Почему-то Кауфман не приводит аналогий главному имени — Galindo/Galind, которое отсылает явно к галиндам. У германцев не известно антропонимов «*Walindo» или «*Walind», которые обязаны были существовать, следуя примеру Кауфмана (Древнегерманские имена 2020). Не знает подобных имён и Т.В. Топорова, посвятившая древнегерманской ономастике целое исследование (Топорова 1996).

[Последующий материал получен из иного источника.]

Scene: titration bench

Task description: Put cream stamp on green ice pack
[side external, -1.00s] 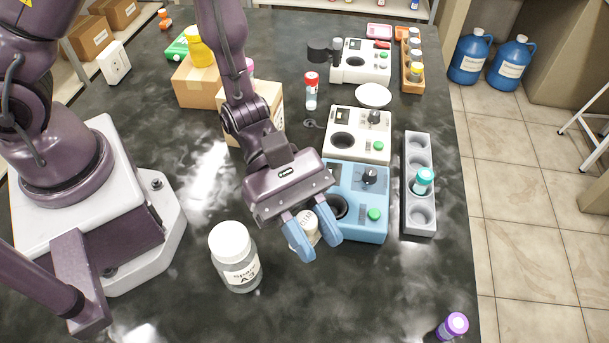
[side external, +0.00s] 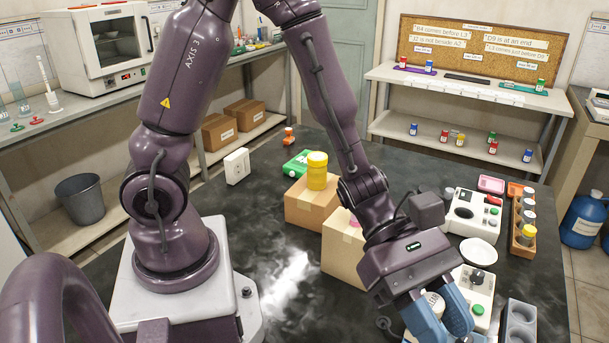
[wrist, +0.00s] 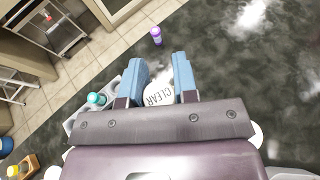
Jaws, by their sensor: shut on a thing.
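My gripper (side external: 440,315) is shut on a cream-white piece, the cream stamp (side external: 434,303), held between its two blue fingers. In the wrist view the stamp (wrist: 159,94) shows a round face marked "CLEAR", with the fingers on either side. The fingers hide much of its body. The green ice pack (side external: 297,164) lies on the dark bench at the back, left of a cardboard box and well away from my gripper. The box hides part of it.
A yellow jar (side external: 317,172) stands on the cardboard box (side external: 310,208) beside the ice pack. A second box (side external: 342,255) stands nearer my gripper. A white socket block (side external: 237,166) is left of the pack. White devices (side external: 478,212) and a rack (side external: 517,325) stand right.

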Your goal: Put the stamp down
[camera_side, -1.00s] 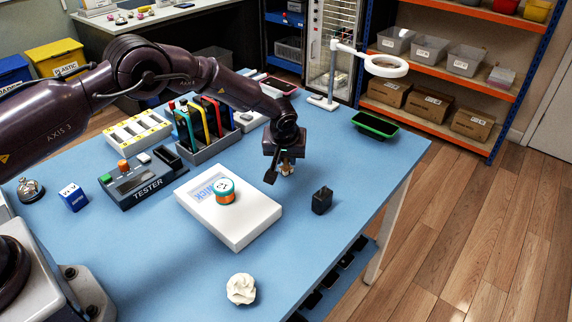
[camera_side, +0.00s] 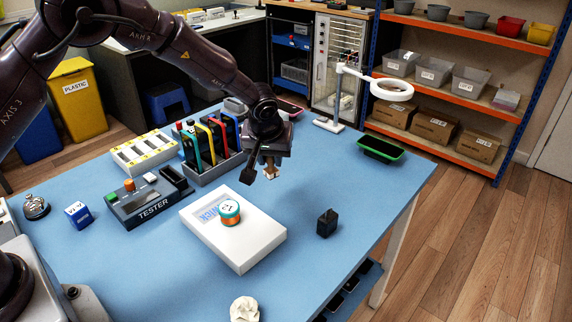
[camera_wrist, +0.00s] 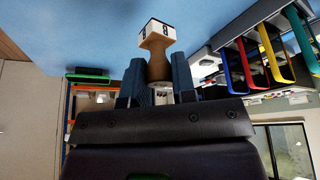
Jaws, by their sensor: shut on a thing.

Среди германских антропонимов мы видим формы: Willa, Wila, Wilia и Guillia, Guila; Willibrand и Guiliprand; Willihelm, Willahelm, Willohelm, etc. и Guillielm, Guillelm, Guilhelm (Древнегерманские имена 2020). Но ничего подобного Galindo/Galind, нет. Т.е. мы имеем лишь отдалённое созвучие имён, не более. Как китайское Хуан-ди () напоминает испанское Хуан (Juan). Однако, между этими антропонимами нет ничего общего, кроме созвучия. К тому же искомое германское имя должно быть зафиксировано не как Galindo/Galind, а как «Guilindo/Guilind». Однако, этой формы не знают письменные источники.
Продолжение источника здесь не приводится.